We all face setbacks and failures. A common place to get them is online, when we are trying to find an answer and get a “404 error.” What do you do then?
Okay: I am not really talking about a page not found on your web searches, which is the common place most would expect to see a 404 error. No, I’m talking about a 404 error on your plans, your goals, your day, and your expectations for “how this will go.”
In short, how do you handle a setback or failure? I know from experience that there are several ways to respond. Some lead you to a better outcome while others take you to dark and dangerous places. Those places are mostly in your mind and consequently your self image. I know this all too well. But maybe you’re one of the fortunate few that every seed you plant yields a bountiful harvest. Lucky you!

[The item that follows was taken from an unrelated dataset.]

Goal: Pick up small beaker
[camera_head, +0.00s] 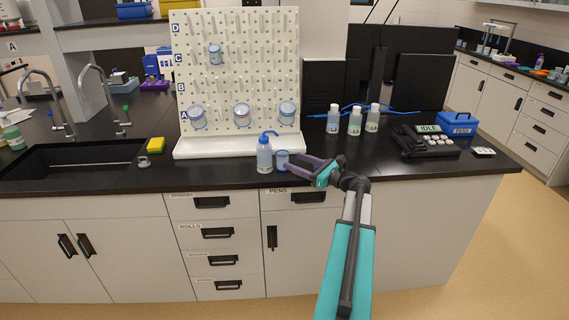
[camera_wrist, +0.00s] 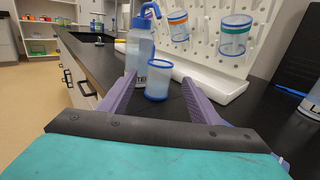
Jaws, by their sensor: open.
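A small clear beaker with a blue rim (camera_head: 282,160) stands upright on the black counter, just right of the wash bottle. In the wrist view the beaker (camera_wrist: 158,84) shows between the tips of my two purple fingers, with a gap on each side. My gripper (camera_head: 296,161) is open and low over the counter, reaching in from the right. It holds nothing. I cannot tell exactly how far the fingertips reach past the beaker's sides.
A wash bottle with a blue spout (camera_head: 264,156) stands close beside the beaker; it also shows in the wrist view (camera_wrist: 139,48). A white pegboard (camera_head: 240,60) with hanging beakers stands behind on a white tray (camera_head: 238,146). Capped bottles (camera_head: 355,122) stand to the right. The sink is at left.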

I’ll get down and out too. Maybe you don’t and if that’s true, please count your blessings. I remember talking to a dear friend of mine and we were discussing a common friend who was suffering from being down, you know depression. My friend, the one I admire, said something like, “why doesn’t he just get off the couch and get a job.” Oh if only it were that simple. I work hard not to judge or condemn but rather to ask more questions. In short, to try to understand. It’s one of those things I’ve been working on.
I once learned a phrase—called a “presupposition” that has helped me become curious:
“Behind every behavior there is a positive intention.”
I’m sure some will argue. Every behavior? The short answer is yes. Even if you set out to hurt someone else, you are probably doing so to try and set something right. You probably think that some injustice has been done and you need to fix it. And doesn’t every success start with a form of failure?
I think one of the reasons I start to feel bad is that, from my point of view, I work very hard to bring value to all those I encounter. Yet, if I’m working to get a new client and they fail to see that, or a friend or an existing client don’t see it, that really gets too me. Perhaps people just think there are so many frauds out there.
It’s something I’m working on for sure. This past fall I noticed a dear friend post something on social media that was a call for help. I immediately reached out. Sure enough, she was in a very, very bad place. We met and we talked. I encouraged her to seek professional help—someone qualified to work with such things—and I stayed in touch. Every day or two, checking in to make sure everything was getting better. That person has risen above where she was and is getting better day by day.
We all need to be aware of those around us. I don’t ask for help much. But these past couple of months, I’ve tried reaching out, asking for help but not getting much back. I find it strange, how could I not be heard? Now recently a couple of people have reached out and have become closer to me by doing so. I am appreciative of their friendship and I do my best to tell them frequently.
For those who read this and make the decision to learn and grow together: Let the adventure begin! Share what you need, what you’re struggling with and where you are. A true friend will be as open and as honest as they know how. This means sharing what is working and certainly, what isn’t. As John Maxwell says, “Sometimes you win, sometimes you learn.”